For every line in the records that has the word "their", make a copy.

-- start of EXTRACTED MATERIAL --

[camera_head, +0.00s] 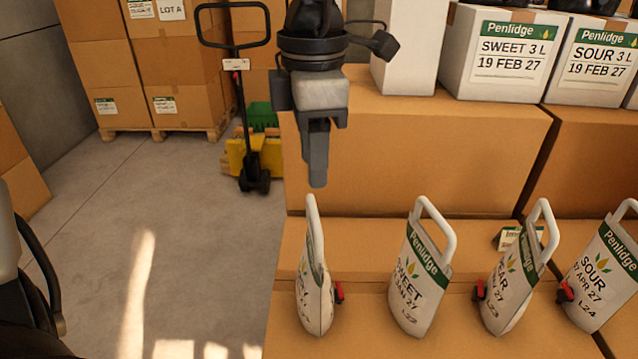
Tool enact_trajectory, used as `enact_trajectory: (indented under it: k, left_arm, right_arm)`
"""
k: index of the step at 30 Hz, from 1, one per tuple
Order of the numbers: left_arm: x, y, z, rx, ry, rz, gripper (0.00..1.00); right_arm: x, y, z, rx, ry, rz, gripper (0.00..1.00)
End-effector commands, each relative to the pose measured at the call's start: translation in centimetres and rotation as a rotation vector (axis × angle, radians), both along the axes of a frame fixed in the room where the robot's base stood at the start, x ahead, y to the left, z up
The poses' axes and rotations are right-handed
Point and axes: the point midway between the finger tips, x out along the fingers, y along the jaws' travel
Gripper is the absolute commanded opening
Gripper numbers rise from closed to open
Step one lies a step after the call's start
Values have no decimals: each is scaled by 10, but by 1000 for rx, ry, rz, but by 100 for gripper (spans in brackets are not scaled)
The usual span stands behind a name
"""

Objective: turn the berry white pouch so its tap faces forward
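The leftmost white pouch (314,285) stands upright on the cardboard boxes. It is turned nearly edge-on, and the print on it is mostly hidden; only an end letter that looks like "Y" shows, which fits berry. Its red tap (339,292) sticks out to the right. Its white loop handle (311,205) points up. My left gripper (318,184) hangs fingers-down just above the handle, seemingly apart from it. I see it side-on with one finger visible, so its opening is hidden. My right gripper is not in view.
To the right stand a SWEET pouch (418,280), a third pouch (512,280) and a SOUR pouch (600,270). Behind them rises a large cardboard box (430,150) with white Penlidge cartons (505,55) on top. A pallet truck (250,155) stands on open floor to the left.

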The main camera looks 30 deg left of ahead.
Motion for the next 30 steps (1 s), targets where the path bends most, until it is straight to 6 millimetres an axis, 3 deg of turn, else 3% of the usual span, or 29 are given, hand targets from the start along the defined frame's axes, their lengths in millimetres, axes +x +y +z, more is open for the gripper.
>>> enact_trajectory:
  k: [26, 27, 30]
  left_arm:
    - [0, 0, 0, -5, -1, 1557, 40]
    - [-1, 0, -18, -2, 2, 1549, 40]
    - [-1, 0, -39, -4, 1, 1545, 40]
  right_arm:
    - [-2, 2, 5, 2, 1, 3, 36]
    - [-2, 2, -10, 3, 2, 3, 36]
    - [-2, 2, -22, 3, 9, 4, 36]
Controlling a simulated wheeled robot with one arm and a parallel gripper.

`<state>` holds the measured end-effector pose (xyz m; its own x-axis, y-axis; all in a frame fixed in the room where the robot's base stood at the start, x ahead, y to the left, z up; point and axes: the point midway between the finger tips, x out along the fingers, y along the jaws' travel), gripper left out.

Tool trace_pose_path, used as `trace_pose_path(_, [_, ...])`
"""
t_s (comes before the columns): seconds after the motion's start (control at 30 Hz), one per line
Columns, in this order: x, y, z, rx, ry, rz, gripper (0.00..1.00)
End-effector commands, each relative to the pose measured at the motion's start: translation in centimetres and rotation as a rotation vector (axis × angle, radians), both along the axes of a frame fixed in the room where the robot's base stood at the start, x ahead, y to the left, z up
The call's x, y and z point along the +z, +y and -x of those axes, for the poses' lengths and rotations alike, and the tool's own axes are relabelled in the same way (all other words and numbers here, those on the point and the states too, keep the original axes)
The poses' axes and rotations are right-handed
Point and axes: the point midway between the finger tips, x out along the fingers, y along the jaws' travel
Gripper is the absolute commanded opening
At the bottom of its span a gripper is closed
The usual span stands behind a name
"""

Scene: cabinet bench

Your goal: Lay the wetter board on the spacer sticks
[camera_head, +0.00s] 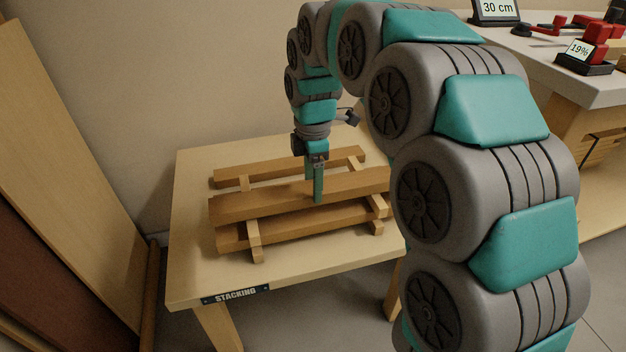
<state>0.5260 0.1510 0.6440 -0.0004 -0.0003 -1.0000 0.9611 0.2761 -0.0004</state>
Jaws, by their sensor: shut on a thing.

-- end of EXTRACTED MATERIAL --

» **EXERCISE RESPONSE**
Motion for the next 30 steps (1 s), targets where the path bends most, until it is straight to 6 millimetres an axis, 3 deg of turn, else 3% of the usual span, or 29 are given, hand targets from the start along the defined frame's axes, their lengths in millimetres, axes +x +y +z, more is open for the gripper.
Jaws, by their sensor: shut on a thing.

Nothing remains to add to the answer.